Before starting any development work, I briefly consider the different approaches available and the pros and cons of each, then choose the simplest one that does the job properly. The result is websites that work better, load faster, and don’t break when someone needs to make changes later.

Thinking Like a User

I often see websites where the developer was clearly focused on the technical implementation rather than the user experience. Contact forms that don’t work properly on mobile, navigation menus that disappear when you need them, form fields that don’t clearly explain what information is required.

Basic accessibility often gets ignored completely – no consideration for screen readers, keyboard navigation, or users with visual impairments. These aren’t difficult things to get right, but they require thinking beyond just “does the code work?” to “will real people be able to use this effectively?” I build with actual users in mind from the start, not as an afterthought.

Performance by Design

The best approach to website performance is building it in from the start, not bolting it on later. I use my knowledge of web performance to avoid common mistakes that slow sites down – choosing efficient plugins over bloated ones, using modern technologies like WebP and AVIF images and newer CSS features, and keeping the overall architecture lightweight.

This means I rarely need to spend time on extensive performance optimization because the sites are already fast. However, I don’t get caught up in chasing perfect speed scores if the site is already loading acceptably – there’s a common misconception that page load times have a huge impact on search rankings, when the reality is more nuanced.

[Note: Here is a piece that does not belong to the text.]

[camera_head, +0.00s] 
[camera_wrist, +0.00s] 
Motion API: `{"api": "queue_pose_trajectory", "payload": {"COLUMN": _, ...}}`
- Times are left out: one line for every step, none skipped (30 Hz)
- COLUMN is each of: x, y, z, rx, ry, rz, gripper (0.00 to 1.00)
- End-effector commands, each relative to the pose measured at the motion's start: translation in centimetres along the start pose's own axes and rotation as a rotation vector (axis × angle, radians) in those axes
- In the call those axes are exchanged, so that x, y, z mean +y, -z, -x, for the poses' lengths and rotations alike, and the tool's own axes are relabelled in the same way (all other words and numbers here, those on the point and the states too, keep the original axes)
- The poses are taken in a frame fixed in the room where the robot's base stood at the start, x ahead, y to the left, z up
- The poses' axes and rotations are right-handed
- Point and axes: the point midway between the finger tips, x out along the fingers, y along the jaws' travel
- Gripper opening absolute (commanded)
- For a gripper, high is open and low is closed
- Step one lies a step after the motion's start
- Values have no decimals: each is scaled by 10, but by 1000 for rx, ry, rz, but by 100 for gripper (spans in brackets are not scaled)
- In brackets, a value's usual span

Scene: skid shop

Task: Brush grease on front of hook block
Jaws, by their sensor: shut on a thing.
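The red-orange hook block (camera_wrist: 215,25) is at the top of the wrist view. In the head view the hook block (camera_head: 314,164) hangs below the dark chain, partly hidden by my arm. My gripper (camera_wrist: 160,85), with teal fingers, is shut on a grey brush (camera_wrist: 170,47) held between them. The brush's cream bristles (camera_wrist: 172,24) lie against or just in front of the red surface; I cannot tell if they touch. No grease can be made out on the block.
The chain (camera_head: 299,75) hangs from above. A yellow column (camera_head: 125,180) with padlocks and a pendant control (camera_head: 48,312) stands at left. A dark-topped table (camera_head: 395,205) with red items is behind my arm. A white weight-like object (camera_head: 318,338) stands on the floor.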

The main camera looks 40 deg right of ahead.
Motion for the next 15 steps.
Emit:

Work That Makes Sense Later

I write code that someone else (or future me) can easily understand and modify. This means clear commenting, logical structure, and avoiding overly clever solutions that only make sense to the person who wrote them. When you need changes made to your site in two years’ time, or when another developer takes over the project, they shouldn’t need to spend hours figuring out what’s going on. Good development work should be straightforward to work with.